O monitoramento ilegal acontecia, principalmente, por meio do software First Mile, comprado com licitação dispensada no final do governo Temer. Através do programa, foram realizadas quase 61 mil consultas ilegais de geolocalização, permitindo acompanhar a movimentação de celulares em tempo real. A invasão dos aparelhos foi combinada com outras técnicas de espionagem, incluindo vigilância física e uso de drone.

As acusações de arapongagem (espionagem em sentido vulgar) contra a ABIN remontam a 2020, quando Bolsonaro editou decreto alterando sua estrutura regimental e aumentando as hipóteses de requisição de informações sensíveis pelo órgão no âmbito do Sistema Brasileiro de Inteligência. Na ocasião, a Rede e o PSB promoveram Ação Direta de Inconstitucionalidade contra a normativa, alegando desvio de finalidade da Agência. Conforme operação da Polícia Federal que investigou servidores pelo uso do First Mile, as interceptações clandestinas tiveram início ainda em dezembro de 2018, antes mesmo da posse de Bolsonaro.

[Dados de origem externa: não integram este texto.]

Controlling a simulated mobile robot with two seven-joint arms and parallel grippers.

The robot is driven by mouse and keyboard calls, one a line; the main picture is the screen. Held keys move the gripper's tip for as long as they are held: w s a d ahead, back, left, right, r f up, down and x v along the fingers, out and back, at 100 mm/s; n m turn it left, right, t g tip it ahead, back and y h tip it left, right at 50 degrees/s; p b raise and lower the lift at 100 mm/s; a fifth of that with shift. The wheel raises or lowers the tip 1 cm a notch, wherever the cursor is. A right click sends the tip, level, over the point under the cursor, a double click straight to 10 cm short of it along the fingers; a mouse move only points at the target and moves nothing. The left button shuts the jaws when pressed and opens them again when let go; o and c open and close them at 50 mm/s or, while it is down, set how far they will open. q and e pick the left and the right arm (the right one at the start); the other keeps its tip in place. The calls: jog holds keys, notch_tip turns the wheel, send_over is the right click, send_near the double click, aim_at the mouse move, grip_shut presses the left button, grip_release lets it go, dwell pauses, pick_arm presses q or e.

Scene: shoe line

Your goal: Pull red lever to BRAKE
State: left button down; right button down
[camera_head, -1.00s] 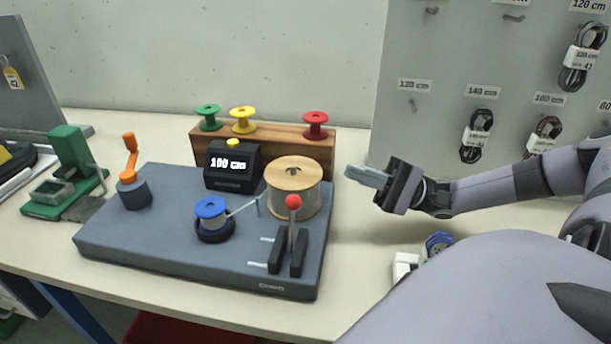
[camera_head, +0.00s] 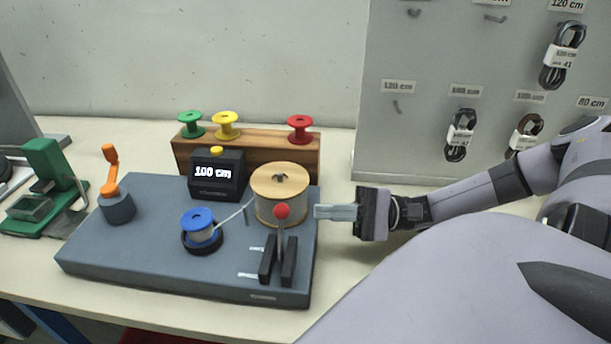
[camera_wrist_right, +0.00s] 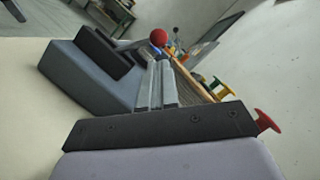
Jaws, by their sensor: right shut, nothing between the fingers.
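The red-knobbed lever (camera_head: 282,212) stands roughly upright between two dark blocks at the front right of the grey machine base (camera_head: 140,262). Its red ball also shows in the right wrist view (camera_wrist_right: 158,37), just beyond the fingertips. My right gripper (camera_head: 318,212) is shut and empty, to the right of the lever and level with its ball in the head view. The fingers point left toward the lever, with a small gap in the picture. In the wrist view the shut fingers (camera_wrist_right: 155,68) point toward the ball; contact cannot be told. My left gripper is not in view.
On the base are a wooden-topped spool (camera_head: 280,183), a blue spool (camera_head: 198,222), an orange crank (camera_head: 110,172) and a counter reading 100 cm (camera_head: 218,176). A wooden rack (camera_head: 250,146) with coloured spools stands behind. A pegboard (camera_head: 430,60) with cables is at right.

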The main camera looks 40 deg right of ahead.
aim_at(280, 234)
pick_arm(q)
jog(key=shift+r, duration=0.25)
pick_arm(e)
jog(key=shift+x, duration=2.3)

Durante o último governo, Ramagem era mandatário das ações do núcleo central do golpe no interior da ABIN, mas também montava suas próprias arapongas - a exemplo do plano elaborado pelo ex-diretor para espionar e sabotar auditores fiscais que investigavam Flávio Bolsonaro. As pessoas monitoradas pela ABIN eram jornalistas, sindicalistas, autoridades públicas, servidores e, inclusive, familiares dos alvos. Tudo feito, como se pode imaginar, sem justificativa legal nem ordem judicial, expressamente exigida pela Constituição Federal para a quebra de sigilo das comunicações telefônicas. Outros órgãos do SISBIN - como a SEOPI do Ministério da Justiça - também contribuíram para a espionagem de opositores, incluindo em dossiês e relatórios toda sorte de informações sensíveis.

O software utilizado pela Agência durante a gestão de Ramagem é produto da Cognyte (Israel), que condicionou a contratação ao não uso do programa para monitoramento de cidadãos israelenses e estadunidenses. Em contrapartida, a empresa mantém o banco de dados com informações sensíveis e sigilosas de brasileiros em servidor próprio. O armazenamento em Israel pode oferecer risco à defesa nacional caso Lula resolva dar consequência aos seus heróicos discursos rompendo relações diplomáticas, comerciais e militares com o sionismo. Em sentido contrário, O Futuro vem denunciando a dependência do Estado brasileiro frente à tecnologia israelense na defesa e na segurança pública.

Outras alegações

Embora tantas brasileiras e brasileiros assistam o desfecho judicial da tentativa de golpe de Estado e aguardem ansiosamente a prisão de Bolsonaro, talvez não esteja tão claro a todos nós que o ex-presidente foi apenas o cavalo de Troia da operação. O processo tramita respeitando o beabá judiciário, razão pela qual o Estado brasileiro demora a chegar a conclusões aparentemente óbvias, como a ligação direta entre a ABIN paralela e o plano golpista.

As alegações finais apresentadas pela PGR contribuem para sistematizar a complexa estrutura montada pelos golpistas para assassinar a chapa eleita em 2022 e instalar um “Gabinete Institucional de Gestão da Crise” que seria capitaneado não por Bolsonaro, mas por militares - com destaque para os Generais Augusto Heleno e Braga Netto. Os assassinatos seriam executados pelas Forças Especiais do Exército - os “kids pretos” -, também facilitadores da intentona de 8 de janeiro de 2023 na Praça dos Três Poderes.

Os ataques coordenados à legitimidade do sistema eleitoral e das próprias urnas eletrônicas, a intervenção da Polícia Rodoviária Federal durante a votação do segundo turno de 2022 e a agitação permanente das massas bolsonaristas instaladas em frente aos quartéis não foram apenas demonstrações de força, mas parte da execução de um golpe fracassado - ao menos por enquanto. Dos incontáveis crimes cometidos pela família Bolsonaro e seus consortes, entretanto, não figura a responsabilização sobre o genocídio que assassinou quase 700 mil brasileiros entre 2020 e 2022.

A delação de Mauro Cid embasou inúmeras denúncias que permitiram o recolhimento de provas. O mapa de agentes envolvidos é bastante extenso, mas parece cobrir apenas mandantes políticos e seus operadores. Resta, ainda, identificar e responsabilizar a fonte de financiamento que, ao que tudo indica, está localizada nos latifúndios brasileiros. O relatório Agrogolpistas do observatório De Olho Nos Ruralistas oferece uma valiosa investigação do empresariado que foi peça-chave para a intentona bolsonarista.